▶ **EXERCISE DIRECTIONS**: Identify all lines in the listing that include the word "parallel", and copy them out.

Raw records

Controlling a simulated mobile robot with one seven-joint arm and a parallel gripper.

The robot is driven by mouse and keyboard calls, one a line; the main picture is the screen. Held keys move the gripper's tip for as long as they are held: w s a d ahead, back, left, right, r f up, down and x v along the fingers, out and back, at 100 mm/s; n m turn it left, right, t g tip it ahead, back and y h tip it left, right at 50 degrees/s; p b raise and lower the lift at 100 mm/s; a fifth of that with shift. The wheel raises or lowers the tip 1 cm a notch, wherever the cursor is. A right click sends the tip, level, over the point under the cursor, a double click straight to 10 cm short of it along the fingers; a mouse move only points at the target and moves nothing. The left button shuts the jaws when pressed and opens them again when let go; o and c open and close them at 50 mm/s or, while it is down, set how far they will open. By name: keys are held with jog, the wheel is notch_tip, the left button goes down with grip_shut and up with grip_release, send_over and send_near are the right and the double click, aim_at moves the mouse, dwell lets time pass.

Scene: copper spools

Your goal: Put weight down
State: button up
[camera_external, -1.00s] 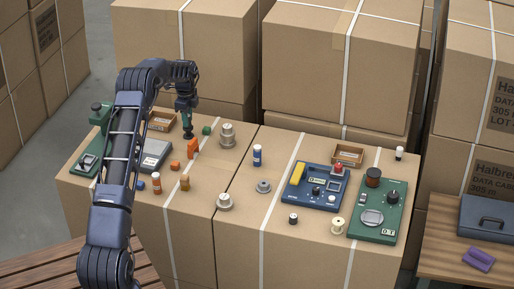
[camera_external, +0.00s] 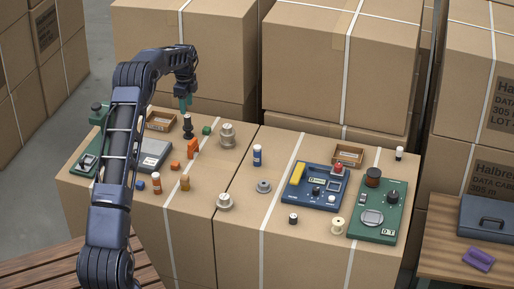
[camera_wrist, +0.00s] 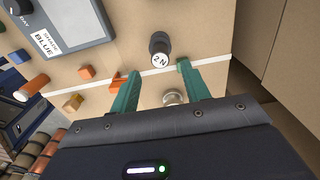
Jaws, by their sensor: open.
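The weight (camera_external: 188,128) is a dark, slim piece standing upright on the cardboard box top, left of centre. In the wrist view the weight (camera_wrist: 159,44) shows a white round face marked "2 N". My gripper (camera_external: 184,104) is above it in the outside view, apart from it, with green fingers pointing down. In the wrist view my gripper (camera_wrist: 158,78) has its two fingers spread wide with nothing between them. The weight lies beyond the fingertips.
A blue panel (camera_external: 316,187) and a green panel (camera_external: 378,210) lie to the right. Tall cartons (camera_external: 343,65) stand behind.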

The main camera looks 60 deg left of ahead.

--

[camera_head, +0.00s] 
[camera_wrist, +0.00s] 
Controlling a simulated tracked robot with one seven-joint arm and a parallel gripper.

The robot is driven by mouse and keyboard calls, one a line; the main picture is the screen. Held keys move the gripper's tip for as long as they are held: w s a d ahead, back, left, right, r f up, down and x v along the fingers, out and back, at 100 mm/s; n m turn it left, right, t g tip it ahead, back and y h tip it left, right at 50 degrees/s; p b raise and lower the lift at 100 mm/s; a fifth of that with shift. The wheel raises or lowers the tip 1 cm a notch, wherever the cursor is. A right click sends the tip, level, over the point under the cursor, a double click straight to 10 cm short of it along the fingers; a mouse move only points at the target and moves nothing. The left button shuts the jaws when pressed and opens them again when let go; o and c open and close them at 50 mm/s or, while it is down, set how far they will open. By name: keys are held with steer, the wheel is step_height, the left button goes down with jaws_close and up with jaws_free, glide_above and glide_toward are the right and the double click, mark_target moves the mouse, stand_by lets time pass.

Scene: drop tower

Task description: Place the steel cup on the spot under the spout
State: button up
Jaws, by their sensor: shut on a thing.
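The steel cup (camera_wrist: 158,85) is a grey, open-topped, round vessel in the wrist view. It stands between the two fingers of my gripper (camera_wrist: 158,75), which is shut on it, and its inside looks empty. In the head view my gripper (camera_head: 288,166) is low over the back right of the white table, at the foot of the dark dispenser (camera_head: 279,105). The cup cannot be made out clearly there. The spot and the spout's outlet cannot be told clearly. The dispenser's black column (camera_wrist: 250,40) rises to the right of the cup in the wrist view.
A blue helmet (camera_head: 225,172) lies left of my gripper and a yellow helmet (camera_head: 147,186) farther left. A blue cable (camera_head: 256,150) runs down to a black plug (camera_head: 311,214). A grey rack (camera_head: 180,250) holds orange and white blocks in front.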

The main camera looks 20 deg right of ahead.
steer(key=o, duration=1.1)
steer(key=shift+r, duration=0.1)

▶ **FULL OUTPUT**:
Controlling a simulated mobile robot with one seven-joint arm and a parallel gripper.
Controlling a simulated tracked robot with one seven-joint arm and a parallel gripper.

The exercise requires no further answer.